In a written statement to the Free Press, CSC noted food-services employees have access to "dynamic security training and practices," but provided no information on what such training entails.
The federal department also has "national training standards that provide safety training for all staff, including staff working in food services areas," a spokesman wrote.
But MacDonald’s investigation found training deficiencies among kitchen staff.
"Training records confirm that one refusing employee has completed all required training, but one of the courses is expired and renewal training has not been completed. Six of the refusing employees have been partially trained. Fifteen of the refusing employees have received no training at all," MacDonald wrote.
“The activity of working with offenders exposes (food-services department) employees to threat of harm including serious threat to the life or health of employees because refusing FSD employees have not been trained on how to interact calmly, how to defuse a crisis or how to intervene in a difficult situation."
— Independent investigator Kim MacDonald
In response to this finding, CSC claimed it is not required to provide the same training to employees who work on a casual or contract basis. The investigator found one employee who was a "casual" staff member for 12 years.
CSC also noted that "informal training" is given to casual and contract staff, but said no records are kept. MacDonald delivered her ruling in the case Sept. 24.
"The activity of working with offenders exposes (food-services department) employees to threat of harm including serious threat to the life or health of employees because refusing FSD employees have not been trained on how to interact calmly, how to defuse a crisis or how to intervene in a difficult situation," MacDonald wrote.
After offering online training to food services staff, the inmate kitchen work program was reinstated. An appeal was filed by the food services staff Oct. 22, in which they said they welcomed the extra training, but the vast majority of their requests for safety improvements had been ignored.
"We need more security. How many more people have to be killed or seriously injured?... We need to lessen the severity of incidents by posting a correctional officer in food services and providing more staffing in our department," an employee representative wrote.
"The food services department has greatly suffered due to the gross negligence stemming from a lack of training and security provided by CSC."

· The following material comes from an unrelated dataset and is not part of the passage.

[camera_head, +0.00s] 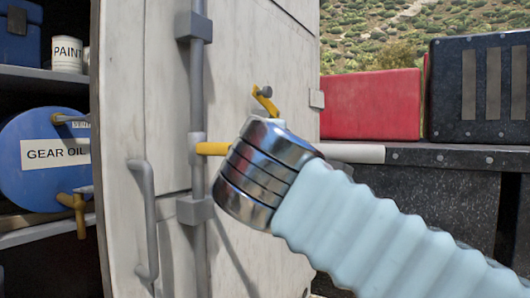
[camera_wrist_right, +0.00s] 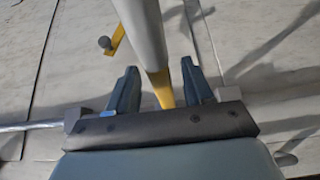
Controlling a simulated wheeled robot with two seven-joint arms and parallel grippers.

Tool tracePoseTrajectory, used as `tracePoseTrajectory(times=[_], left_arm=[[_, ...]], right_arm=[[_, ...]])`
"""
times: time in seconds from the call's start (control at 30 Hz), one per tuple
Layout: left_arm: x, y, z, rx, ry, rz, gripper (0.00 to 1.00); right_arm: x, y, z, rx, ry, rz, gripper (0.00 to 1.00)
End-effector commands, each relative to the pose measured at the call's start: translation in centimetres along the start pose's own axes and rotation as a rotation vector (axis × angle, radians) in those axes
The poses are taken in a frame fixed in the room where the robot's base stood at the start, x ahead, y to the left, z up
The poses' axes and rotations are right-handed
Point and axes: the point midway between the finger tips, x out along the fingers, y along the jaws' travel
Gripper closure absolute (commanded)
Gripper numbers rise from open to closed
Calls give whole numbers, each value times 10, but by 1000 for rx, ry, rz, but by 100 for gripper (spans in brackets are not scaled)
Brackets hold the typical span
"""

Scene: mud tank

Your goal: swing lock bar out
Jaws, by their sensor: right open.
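The lock bar is on the white door, with a yellow part (camera_head: 212,148) at the grey vertical rod. A pale bar section (camera_head: 355,152) shows to the right of my wrist; my arm hides the middle. A yellow catch (camera_head: 265,98) with a grey knob sits above. In the right wrist view the pale bar (camera_wrist_right: 142,30) and its yellow part (camera_wrist_right: 162,88) run between the fingers of my right gripper (camera_wrist_right: 159,70). The fingers stand apart on either side of the bar. The catch (camera_wrist_right: 117,42) is left of the bar there. My left gripper is not in view.
A grey pull handle (camera_head: 147,220) is on the door, left of the rod (camera_head: 197,95). An open shelf at the left holds a blue gear oil drum (camera_head: 35,180) and a paint can (camera_head: 67,55). A red box (camera_head: 370,105) and a black case (camera_head: 475,90) stand at the right.

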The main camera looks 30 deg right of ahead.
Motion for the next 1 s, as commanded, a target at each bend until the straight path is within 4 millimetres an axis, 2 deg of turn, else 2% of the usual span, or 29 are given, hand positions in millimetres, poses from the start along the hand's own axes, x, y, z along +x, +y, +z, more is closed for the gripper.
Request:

Since 2007, when Stony Mountain stopped posting correctional officers in the kitchen, there have been numerous violent incidents in the food services department ― the most notable being the slaying of Cosmo Valente, a 69-year-old inmate with early signs of dementia.
Valente was stabbed to death by a fellow inmate ― an incident which, according to MacDonald, "continues to have a psychological impact on FSD employees."
Byron Alden Jacob, 27, pleaded guilty to manslaughter for the June 2012 attack.
In the 2017 inquest into Valente’s death, Judge Mary Kate Harvie recommended that Stony Mountain develop "a written policy… (on) the minimum number of stewards present in the kitchen area at one time… (and) a policy which identifies the appropriate ratio of stewards to inmates in the kitchen area."
The food services workers claim Stony Mountain administration did not implement Harvie's recommendation.
The Aug. 21 assault took place on the weekend when staffing levels in the kitchen are at their lowest, with civilian employees outnumbered by inmates three-to-one.
In a written statement to the Free Press, CSC said managers at Stony Mountain are "working with food service staff to improve processes and address any areas of concern to mitigate any further risk to staff safety."
But the leaked documents paint a different picture.
In their appeal of the decision to reinstate the inmate kitchen work program, an employee representative wrote that CSC and Stony Mountain administration have "failed to meaningfully engage" with staff to resolve safety concerns and are not being "transparent or forthcoming."